In 2007, while studying abroad in Italy, the then 20-year-old was accused of taking part in the rape and murder of her roommate, Meredith Kircher. It was a crime she didn’t commit, and it would take years before she would prove she was innocent.
“It was the worst experience of my life, and no one should ever have to go through what I went through,” Knox said.
But she wasn’t talking about standing trial for murder or the jury’s guilty verdict. She wasn’t even talking about the four years she spent in an Italian prison. For Knox, the worst experience of her life started at the beginning of the ordeal: The police interrogation.
“Every time I asserted I was at my boyfriend’s house, I did not go out that night, they said, ‘no you didn’t,‘” Knox said.
The interrogation went on for more than 50 hours over five days. Amanda vehemently denied she had anything to do with her roommate’s murder. But she said one thing changed everything: When the police lied.

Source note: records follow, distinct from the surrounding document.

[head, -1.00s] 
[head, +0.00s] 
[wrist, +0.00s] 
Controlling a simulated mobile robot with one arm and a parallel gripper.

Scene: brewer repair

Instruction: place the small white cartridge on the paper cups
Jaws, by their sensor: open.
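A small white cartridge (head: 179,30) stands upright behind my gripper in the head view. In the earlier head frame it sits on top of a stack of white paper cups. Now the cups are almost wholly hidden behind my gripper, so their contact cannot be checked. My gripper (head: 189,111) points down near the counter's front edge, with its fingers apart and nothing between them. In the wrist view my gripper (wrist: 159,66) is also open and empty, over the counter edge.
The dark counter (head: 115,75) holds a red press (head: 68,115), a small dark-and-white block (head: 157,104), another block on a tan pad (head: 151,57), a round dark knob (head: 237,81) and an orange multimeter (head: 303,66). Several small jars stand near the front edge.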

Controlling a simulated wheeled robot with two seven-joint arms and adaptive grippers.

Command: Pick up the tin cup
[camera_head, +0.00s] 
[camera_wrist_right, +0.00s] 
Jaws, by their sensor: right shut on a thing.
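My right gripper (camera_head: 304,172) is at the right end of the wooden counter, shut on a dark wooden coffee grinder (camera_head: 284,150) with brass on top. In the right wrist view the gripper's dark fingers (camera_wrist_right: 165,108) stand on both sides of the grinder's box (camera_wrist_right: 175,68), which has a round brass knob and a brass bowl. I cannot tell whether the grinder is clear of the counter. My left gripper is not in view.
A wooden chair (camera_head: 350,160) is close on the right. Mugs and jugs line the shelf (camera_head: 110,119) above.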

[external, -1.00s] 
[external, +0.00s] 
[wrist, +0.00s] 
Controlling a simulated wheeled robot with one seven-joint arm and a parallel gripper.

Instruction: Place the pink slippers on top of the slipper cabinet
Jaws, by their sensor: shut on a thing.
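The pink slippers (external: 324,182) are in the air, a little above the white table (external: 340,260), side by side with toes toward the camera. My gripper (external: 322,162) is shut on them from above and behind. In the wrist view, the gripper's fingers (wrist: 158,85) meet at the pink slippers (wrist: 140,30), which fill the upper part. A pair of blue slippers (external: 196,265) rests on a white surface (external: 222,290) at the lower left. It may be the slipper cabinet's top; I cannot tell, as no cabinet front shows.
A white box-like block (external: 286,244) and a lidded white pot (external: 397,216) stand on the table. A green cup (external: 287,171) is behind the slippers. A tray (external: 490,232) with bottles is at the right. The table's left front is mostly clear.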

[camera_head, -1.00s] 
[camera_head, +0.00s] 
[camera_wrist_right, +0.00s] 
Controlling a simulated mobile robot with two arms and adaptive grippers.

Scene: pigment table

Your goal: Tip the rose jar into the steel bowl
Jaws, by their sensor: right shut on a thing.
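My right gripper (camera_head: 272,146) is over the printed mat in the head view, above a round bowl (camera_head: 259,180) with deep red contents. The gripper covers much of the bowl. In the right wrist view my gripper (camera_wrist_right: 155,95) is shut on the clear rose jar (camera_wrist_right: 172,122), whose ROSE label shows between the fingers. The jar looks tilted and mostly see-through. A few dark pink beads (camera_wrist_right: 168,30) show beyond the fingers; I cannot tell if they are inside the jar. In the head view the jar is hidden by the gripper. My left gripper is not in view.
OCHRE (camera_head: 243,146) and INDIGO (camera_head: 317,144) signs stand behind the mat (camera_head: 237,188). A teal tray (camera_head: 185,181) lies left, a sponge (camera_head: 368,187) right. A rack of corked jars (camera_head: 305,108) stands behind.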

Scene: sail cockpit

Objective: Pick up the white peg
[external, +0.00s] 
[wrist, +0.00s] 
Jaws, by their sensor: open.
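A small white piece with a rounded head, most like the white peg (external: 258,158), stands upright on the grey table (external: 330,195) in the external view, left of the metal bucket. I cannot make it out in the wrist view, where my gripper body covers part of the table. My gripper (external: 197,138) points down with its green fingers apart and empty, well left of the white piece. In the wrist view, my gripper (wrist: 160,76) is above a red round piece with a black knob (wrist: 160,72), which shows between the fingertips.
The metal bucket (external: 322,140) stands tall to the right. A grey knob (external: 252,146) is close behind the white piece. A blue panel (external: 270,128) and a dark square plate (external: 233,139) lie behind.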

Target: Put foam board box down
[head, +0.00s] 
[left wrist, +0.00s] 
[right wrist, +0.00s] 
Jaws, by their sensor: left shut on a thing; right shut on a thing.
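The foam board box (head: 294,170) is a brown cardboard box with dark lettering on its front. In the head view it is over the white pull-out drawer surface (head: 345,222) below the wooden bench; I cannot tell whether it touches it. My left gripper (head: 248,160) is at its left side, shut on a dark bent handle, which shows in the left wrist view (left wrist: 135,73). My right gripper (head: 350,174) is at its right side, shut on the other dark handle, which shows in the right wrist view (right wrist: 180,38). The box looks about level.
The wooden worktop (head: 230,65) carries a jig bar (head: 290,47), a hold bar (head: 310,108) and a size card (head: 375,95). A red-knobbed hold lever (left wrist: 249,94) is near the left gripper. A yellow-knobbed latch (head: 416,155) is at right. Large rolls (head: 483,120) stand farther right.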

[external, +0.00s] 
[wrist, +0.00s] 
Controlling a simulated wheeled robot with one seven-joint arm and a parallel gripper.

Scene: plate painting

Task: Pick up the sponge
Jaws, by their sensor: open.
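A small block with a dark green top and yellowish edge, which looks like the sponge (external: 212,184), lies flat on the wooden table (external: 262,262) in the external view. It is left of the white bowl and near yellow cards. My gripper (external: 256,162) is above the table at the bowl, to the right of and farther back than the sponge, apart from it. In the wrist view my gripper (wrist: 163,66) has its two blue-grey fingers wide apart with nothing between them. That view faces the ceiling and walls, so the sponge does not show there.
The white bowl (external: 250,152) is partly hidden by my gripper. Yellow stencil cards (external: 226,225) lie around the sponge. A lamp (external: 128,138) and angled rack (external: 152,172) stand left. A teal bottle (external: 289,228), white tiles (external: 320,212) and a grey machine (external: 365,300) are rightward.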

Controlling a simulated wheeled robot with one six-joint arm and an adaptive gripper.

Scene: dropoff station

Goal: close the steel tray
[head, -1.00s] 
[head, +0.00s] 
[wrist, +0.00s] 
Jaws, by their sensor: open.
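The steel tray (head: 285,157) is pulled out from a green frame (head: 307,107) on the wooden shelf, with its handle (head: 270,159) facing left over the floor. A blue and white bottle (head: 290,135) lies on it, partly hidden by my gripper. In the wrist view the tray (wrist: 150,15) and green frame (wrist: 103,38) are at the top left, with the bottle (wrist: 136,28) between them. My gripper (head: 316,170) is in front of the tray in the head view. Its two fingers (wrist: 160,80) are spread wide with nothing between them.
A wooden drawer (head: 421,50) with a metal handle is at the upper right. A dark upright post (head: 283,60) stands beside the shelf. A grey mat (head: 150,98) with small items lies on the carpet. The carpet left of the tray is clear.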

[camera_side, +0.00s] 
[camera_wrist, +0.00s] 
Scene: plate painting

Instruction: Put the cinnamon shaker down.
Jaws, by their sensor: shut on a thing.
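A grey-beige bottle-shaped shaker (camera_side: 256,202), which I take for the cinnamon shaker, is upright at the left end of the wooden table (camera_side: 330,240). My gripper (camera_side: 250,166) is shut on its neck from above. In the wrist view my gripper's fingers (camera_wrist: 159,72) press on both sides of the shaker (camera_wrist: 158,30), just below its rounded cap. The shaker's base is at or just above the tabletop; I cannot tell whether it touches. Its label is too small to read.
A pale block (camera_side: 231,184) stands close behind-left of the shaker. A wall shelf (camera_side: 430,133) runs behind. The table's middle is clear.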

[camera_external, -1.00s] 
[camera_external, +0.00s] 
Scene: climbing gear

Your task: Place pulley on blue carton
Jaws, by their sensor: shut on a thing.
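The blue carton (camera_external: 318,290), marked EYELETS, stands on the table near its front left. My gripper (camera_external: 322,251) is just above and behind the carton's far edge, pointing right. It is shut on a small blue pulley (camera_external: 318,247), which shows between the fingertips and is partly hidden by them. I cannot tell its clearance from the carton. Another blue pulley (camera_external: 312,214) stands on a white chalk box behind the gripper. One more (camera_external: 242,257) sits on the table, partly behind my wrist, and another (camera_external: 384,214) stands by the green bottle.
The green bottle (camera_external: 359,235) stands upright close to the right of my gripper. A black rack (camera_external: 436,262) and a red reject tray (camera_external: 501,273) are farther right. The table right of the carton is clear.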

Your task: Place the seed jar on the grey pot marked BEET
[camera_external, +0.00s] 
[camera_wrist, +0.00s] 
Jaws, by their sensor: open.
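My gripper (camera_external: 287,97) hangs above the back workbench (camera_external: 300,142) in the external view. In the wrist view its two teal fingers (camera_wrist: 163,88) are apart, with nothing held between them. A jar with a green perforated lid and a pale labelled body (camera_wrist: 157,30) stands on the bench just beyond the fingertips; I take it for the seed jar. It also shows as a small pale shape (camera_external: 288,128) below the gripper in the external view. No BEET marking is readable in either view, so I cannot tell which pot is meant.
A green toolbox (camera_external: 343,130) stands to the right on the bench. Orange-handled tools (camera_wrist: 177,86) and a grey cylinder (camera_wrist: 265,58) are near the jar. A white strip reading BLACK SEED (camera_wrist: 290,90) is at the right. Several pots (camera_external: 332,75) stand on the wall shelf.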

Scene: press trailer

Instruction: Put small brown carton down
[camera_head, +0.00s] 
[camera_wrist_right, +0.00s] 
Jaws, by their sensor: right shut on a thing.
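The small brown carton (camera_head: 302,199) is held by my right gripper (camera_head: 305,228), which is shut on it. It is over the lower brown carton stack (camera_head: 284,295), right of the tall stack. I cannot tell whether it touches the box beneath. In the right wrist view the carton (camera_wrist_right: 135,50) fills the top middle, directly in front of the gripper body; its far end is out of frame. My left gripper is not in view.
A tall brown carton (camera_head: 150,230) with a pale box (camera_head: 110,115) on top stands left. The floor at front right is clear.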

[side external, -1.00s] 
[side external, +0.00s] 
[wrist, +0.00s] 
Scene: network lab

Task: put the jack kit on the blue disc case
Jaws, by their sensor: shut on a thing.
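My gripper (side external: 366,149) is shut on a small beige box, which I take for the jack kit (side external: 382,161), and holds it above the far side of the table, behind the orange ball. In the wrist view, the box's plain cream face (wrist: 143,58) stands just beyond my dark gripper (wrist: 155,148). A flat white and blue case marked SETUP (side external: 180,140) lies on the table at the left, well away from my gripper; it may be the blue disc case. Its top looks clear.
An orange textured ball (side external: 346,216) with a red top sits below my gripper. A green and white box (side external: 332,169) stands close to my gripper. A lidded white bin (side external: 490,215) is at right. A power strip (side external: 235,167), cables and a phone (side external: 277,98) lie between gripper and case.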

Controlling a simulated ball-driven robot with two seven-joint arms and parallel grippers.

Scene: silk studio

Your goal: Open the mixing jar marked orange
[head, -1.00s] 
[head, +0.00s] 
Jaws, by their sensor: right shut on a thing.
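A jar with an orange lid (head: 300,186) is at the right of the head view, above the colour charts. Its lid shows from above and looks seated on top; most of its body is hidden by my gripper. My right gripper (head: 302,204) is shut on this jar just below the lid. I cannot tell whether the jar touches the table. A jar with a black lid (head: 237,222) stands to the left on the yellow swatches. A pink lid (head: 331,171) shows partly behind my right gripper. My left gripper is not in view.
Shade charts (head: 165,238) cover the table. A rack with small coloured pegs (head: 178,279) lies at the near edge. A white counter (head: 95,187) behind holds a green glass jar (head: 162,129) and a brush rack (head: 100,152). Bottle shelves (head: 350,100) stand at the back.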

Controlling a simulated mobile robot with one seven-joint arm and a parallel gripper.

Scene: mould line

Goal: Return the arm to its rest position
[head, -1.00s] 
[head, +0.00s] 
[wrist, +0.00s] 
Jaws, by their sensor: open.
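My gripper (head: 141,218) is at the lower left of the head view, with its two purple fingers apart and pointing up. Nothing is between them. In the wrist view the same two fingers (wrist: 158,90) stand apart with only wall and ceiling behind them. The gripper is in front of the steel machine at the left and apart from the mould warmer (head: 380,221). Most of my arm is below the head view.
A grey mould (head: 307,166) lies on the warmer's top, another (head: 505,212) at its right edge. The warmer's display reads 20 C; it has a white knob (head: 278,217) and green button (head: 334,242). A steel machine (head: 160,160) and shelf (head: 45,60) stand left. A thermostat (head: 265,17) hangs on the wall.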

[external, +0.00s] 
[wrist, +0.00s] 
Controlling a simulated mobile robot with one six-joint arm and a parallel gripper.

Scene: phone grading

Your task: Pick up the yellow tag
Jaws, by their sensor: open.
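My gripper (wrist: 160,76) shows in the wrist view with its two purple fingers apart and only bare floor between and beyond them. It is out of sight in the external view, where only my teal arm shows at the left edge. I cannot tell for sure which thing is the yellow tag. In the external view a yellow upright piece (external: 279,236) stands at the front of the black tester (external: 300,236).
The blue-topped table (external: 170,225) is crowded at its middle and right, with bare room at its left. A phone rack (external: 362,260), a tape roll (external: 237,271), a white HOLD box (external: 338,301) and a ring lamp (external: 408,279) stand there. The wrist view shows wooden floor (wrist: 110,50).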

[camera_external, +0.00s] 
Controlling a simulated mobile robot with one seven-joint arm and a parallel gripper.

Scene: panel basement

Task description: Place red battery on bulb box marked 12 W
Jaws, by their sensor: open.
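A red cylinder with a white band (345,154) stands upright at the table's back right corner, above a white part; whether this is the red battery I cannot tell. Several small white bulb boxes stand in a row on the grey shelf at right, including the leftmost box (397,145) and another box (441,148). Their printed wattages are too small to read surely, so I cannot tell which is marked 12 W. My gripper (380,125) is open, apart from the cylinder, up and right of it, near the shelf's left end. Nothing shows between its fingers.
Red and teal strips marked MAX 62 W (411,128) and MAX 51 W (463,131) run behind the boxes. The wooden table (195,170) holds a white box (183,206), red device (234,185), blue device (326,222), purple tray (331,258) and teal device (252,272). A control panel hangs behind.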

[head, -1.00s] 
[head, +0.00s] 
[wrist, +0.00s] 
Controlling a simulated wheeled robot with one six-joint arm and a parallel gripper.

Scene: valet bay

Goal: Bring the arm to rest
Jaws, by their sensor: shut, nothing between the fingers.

“So, they’re telling me new information. ‘We know you were at your house. We have irrefutable proof.’ And now I’m put in a position of trying to make sense of that. That doesn’t make any sense to me. I have no memory of being at my house,” Knox said.
Knox said she started doubting her own memories. Her self-doubt became so strong that when the police typed up a confession, she signed it.
“I just did exactly what the police told me to do. I was exhausted, I was confused, I didn’t know even really what I was signing,” she said.
A U.S. Supreme Court ruling in 1969 said deception by police was allowed, but experts say that was before there was data showing it can lead to false confessions.
“We know one of the top contributors to false or unreliable confessions is the use of the false evidence ploy of lying about evidence,” said David Thompson, a certified forensic interviewer with Wicklander-Zulawski and Associates, who trains police all over the country on interrogation practices.
“So, they can say, ‘we have your fingerprints on the gun,’ or ‘we have video surveillance of you starting that fire,‘” Thompson said. “It has a lot of power to maybe convince people to confess, maybe guilty people. It also causes maybe innocent people to have memory distrust and think, ‘Well, maybe I did do that.‘”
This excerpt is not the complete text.